Now, in today’s Gospel, which follows right afterwards, Jesus goes to the region of Caesarea Phillipi. Caesarea Phillipi is about 30 miles in from the coast, in a direct line. So, Jesus and His followers are still on vacation. Okay? So where is He going? He’s going to the foothills of Mount Hermon. Mount Hermon, an ancient, ancient destination of peoples throughout that area, named for the Greek God Hermes. And, at the bottom of that mountain, there is a big cliff, like a great big table platform, that descends rapidly down to the valley. On the top of that cliff there has always been a city, since ancient times. It used to be called Mount Panar, named after the God Pan, who is the son of Hermes.
One reason why it was so important is because there was a spring there that was actually the headwaters of the Jordan River. And all caravans knew they would find fresh water there. But the thing about the spring is that it was so deep that no one lowering a bucket could find the bottom. And so, it became a matter of folklore that the entrance to Hades, the entrance to the underworld, was at the bottom of that spring. Because why? Because Pan was the guardian of the gate to the underworld.
So, how come it’s called Caesarea Phillipi now? Well thereby hangs an ugly tale. The Greeks had conquered the Persians. And the Greeks tried to force their culture onto the Jews. The Maccabees revolted and gained temporary freedom, until the Romans conquered the Greeks and took over the territory. In order to hondle the Romans, the family of Herod made a deal with Rome to protect the religious freedom of the Jews under certain conditions. And Herod, although he was called Herod the Great, was not great at all. He was a miserable, miserly, cruel person and he was not a good Jew. So, although he saved the Jews, the Jews hated him.
He built a fortress on the top of that cliff. When he died, he willed it to his son, Phillip. And Phillip named it after the Roman emperor, Caeser Augustus, because Caeser was a God. And so, the region became known as Caesarea Phillipi - the place of Caeser built by Phillip. And there was a temple there, right at the base of the cliff, to the God Augustus. On one side of that temple there was a temple to Pan. On the other side there was a temple to something else. And, because it was a destination for all peoples, over the course of the centuries, people had dug out niches in the wall of the cliff and stuck their household idols there. So, people came there because it was a resort. The springs were lovely. They could bathe in the headwaters of the Jordan. They could worship their gods. Pay homage to the Roman Emperor. Worship Hermes, the father of Pan. They could worship Pan. All sorts of things.
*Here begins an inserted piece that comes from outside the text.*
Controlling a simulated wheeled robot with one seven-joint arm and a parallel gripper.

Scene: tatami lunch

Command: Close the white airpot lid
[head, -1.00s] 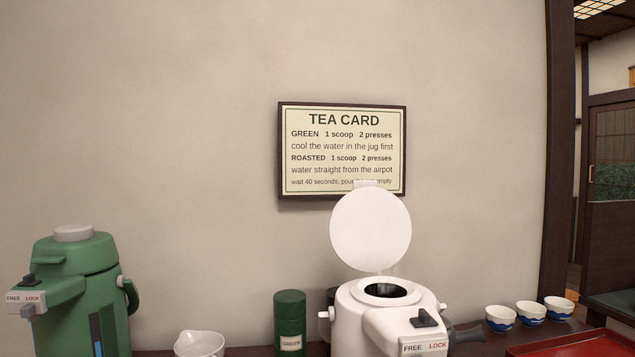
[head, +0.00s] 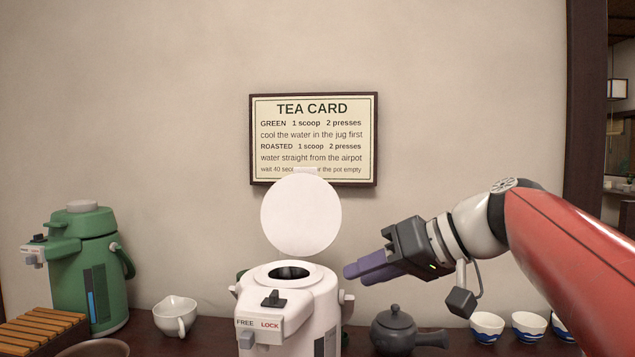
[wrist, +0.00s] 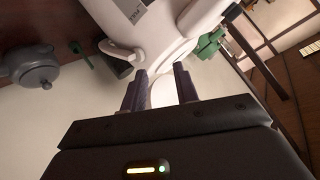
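The white airpot (head: 290,312) stands on the counter, its dark mouth uncovered. Its round white lid (head: 301,214) stands up, open, at the back of the body. The airpot body (wrist: 140,25) shows beyond the fingertips, and a white surface, probably the lid, shows through the gap. I cannot tell whether the fingers touch it.
A green airpot (head: 88,275) stands at the left, with a white jug (head: 176,315) between the two airpots. A dark teapot (head: 395,332) is below my gripper. White-and-blue cups (head: 487,326) stand at the right. A tea card (head: 313,140) hangs on the wall behind.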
So, Jesus goes there with His followers, and they’re standing at the base of the cliff with all these little niches of idols behind them, and the three big shrines. And that’s why He says to Peter, “Who do people around here say the Son of Man is?” He wants to know how faithful the Jews have been to the expectation of someone who is going to come and be the Messiah. And Peter answers that, “Some of the Jews think that Jesus is Elijah come back, and so on, and so forth. And that’s why Jesus changes the question. Peter’s answer is very significant. He says two things that are opposed to each other. “You are the Christos, the Anointed One, the military savior who will get us out of this predicament, and You are the Son of the living God. We are standing in front of the temple of the son of some other God. But You are the Son of the living God. Something the Pagans can’t hear.” Peter has basically denounced the secular culture and the Jewish culture of his day. Them’s fightin’ words, is what they are. And Jesus says to him, “Ah, see this rock behind us here, on which the symbol of Roman power is built? You are a rock, and on this rock, I will build my ecclesia. Not the Church as we know it, but my “assembly of those called out.” Called out from present day Judaism. Called out from the Pagan world around us. To follow me. You are the rock on which I will build My Church.
It’s fascinating when you hear that because the next story will be the Transfiguration, which we had as a feast day a couple of weeks ago. And the Transfiguration takes place on the top of Mount Hermon.
But what lingers from today’s Gospel is why it was told the way it was told. Matthew was dealing with a church of Christians who has seen their dear, beloved Jerusalem burnt to the ground. He was dealing with a church of Pagans, whose relatives and friends were constantly calling them back to the worship of many gods and to Caeser worship. And Matthew had to do something to focus them on the future of the church, those who were called out. And so, he told the story this way.
What lingers for us, in the 21st century, is a story that, for every generation of Christians - Catholic and non-Catholic - have had to ask themselves. “Who do you say that I am?” Who is Jesus to me? The answer turns out to be pretty much the same, generation after generation. But each generation has to answer the question for themselves.